Entries from a robot dataset:
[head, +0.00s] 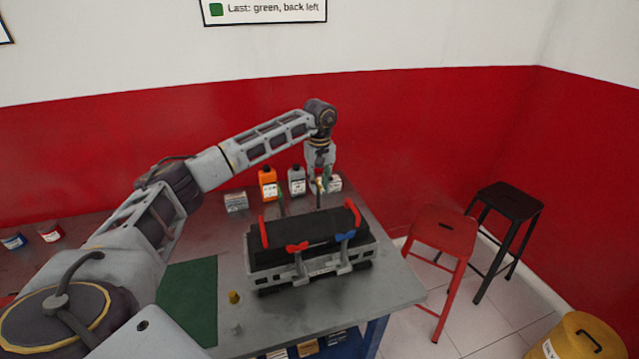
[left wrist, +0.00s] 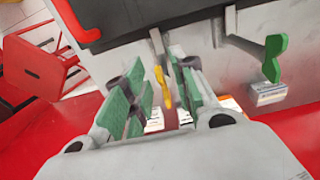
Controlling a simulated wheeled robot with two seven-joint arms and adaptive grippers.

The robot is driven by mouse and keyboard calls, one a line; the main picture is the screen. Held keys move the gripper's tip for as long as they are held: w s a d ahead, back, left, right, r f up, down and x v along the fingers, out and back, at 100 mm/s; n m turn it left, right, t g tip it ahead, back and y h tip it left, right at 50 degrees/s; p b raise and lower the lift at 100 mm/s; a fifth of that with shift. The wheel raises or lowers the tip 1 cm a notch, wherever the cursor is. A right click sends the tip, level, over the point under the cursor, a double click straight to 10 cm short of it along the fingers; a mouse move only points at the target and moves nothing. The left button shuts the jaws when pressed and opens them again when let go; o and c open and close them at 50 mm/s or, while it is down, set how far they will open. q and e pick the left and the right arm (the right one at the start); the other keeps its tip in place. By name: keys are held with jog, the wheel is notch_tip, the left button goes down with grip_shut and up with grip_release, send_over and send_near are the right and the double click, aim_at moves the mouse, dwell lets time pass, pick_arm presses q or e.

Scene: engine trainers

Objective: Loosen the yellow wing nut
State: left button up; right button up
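The engine trainer (head: 310,265) stands on the table with a long black cover on top. The yellow wing nut (left wrist: 163,88) is at its back side, seen nearly edge-on in the left wrist view. My left gripper (left wrist: 164,98) has its green-padded fingers apart, one on each side of the yellow wing nut, with gaps visible; I cannot tell if either touches. In the head view the left gripper (head: 321,186) points down behind the trainer's back right. A green wing nut (left wrist: 273,58) is at the back left, a red one (head: 297,247) and a blue one (head: 345,236) at the front. My right gripper is out of view.
Orange (head: 267,183) and grey (head: 297,180) bottles and small boxes (head: 236,201) stand behind the trainer, close to the gripper. A green mat (head: 190,300) lies at left. Red (head: 440,235) and black (head: 510,205) stools stand right. A wall sign (head: 265,8) reads "Last: green, back left".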

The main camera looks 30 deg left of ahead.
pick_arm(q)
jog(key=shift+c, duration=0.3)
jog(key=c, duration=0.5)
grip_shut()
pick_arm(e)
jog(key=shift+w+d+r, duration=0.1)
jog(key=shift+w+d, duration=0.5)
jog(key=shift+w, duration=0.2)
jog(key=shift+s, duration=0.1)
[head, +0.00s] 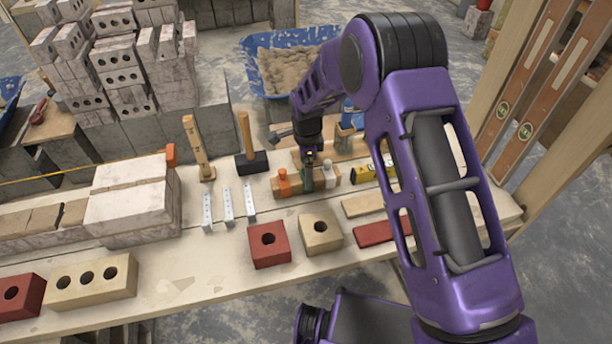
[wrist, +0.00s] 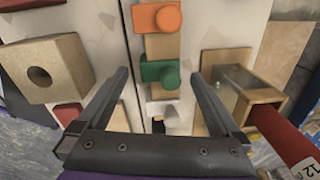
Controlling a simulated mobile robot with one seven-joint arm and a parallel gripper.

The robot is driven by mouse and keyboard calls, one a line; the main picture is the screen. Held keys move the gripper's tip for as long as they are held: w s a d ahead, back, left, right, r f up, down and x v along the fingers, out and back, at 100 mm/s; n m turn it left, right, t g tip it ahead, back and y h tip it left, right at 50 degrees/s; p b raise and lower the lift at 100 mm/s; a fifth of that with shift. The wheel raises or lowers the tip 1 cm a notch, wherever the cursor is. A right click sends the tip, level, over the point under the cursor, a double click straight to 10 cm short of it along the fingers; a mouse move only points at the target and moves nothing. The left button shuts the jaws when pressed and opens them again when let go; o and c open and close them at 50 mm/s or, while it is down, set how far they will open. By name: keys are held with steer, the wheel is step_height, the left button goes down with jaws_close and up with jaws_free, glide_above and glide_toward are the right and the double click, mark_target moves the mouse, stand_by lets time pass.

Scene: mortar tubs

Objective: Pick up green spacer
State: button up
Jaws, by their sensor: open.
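The green spacer (wrist: 160,73) sits on a wooden strip (wrist: 160,46) between an orange spacer (wrist: 157,17) and a white spacer (wrist: 163,107) in the wrist view. My gripper (wrist: 159,76) is open, with one finger on each side of the green spacer and visible gaps between. I cannot tell how far above it the fingertips are. In the head view my gripper (head: 308,163) is over the wooden strip, and the green spacer (head: 307,182) shows partly beneath it. The orange spacer (head: 284,184) stands just left and the white spacer (head: 328,170) just right.
A tan holed brick (head: 318,240) and a red one (head: 268,256) lie in front. Several pale metal pieces (head: 228,205) and a mallet (head: 250,162) are to the left. Bare bench shows around the front bricks.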

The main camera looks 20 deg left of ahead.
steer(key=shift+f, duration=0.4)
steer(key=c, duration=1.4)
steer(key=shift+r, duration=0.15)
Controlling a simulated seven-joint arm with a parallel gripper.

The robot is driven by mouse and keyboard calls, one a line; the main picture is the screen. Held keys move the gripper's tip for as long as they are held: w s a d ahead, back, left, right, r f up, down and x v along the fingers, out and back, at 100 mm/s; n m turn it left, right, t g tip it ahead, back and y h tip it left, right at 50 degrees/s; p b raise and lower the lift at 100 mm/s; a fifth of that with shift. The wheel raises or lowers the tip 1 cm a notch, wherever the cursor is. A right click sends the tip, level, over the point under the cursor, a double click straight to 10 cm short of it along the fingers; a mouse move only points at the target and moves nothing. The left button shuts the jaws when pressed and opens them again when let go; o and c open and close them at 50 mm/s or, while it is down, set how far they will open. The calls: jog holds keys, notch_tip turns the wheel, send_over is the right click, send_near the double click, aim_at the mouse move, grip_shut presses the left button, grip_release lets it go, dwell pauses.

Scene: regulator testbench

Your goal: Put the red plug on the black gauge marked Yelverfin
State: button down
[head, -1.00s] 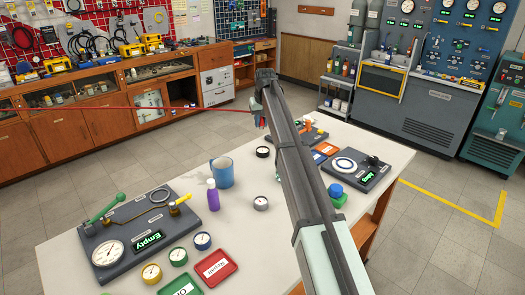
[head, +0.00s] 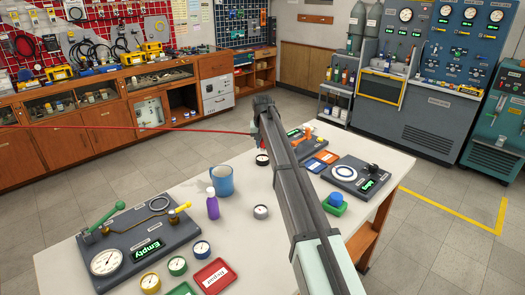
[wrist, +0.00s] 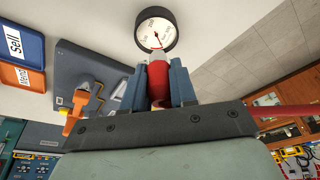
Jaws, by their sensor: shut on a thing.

= REQUIRED WORK =
Everything from the line that contains "Scene: mortar tubs" through the line that contains "State: button up" is to be transcribed exactly, and nothing outside that range.

= EXERCISE RESULT =
Scene: mortar tubs

Objective: Pick up green spacer
State: button up

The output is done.